Short problem :: Copy the data exactly from the line that contains "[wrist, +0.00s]" through the line that contains "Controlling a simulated", keeping both end lines and leaving out everything else.
━━━ Material ━━━
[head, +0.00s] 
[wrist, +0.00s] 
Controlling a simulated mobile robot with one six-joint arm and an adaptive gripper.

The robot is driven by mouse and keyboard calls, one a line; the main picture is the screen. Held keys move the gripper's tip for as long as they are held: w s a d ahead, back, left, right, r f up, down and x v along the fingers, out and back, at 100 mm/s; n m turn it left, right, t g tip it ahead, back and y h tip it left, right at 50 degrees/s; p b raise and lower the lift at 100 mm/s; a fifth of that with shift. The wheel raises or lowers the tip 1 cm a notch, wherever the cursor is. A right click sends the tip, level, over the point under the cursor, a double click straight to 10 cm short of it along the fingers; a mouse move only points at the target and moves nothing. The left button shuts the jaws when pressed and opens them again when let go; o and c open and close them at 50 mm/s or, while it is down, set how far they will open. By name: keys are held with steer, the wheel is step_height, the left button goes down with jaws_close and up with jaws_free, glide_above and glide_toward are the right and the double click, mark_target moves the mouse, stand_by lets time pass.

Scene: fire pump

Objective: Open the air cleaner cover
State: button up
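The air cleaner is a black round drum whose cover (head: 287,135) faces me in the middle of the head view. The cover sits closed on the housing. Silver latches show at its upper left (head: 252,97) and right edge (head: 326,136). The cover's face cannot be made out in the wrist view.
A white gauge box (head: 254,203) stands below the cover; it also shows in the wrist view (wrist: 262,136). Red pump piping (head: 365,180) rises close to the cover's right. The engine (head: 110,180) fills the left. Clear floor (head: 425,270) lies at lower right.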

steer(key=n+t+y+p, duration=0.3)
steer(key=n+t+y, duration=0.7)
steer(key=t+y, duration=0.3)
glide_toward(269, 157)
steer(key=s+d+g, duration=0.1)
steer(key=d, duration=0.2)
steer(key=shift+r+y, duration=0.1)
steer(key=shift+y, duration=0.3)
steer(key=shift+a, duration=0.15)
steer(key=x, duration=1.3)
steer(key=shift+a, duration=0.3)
━━━
Full response ::
[wrist, +0.00s] 
Controlling a simulated mobile robot with one six-joint arm and an adaptive gripper.

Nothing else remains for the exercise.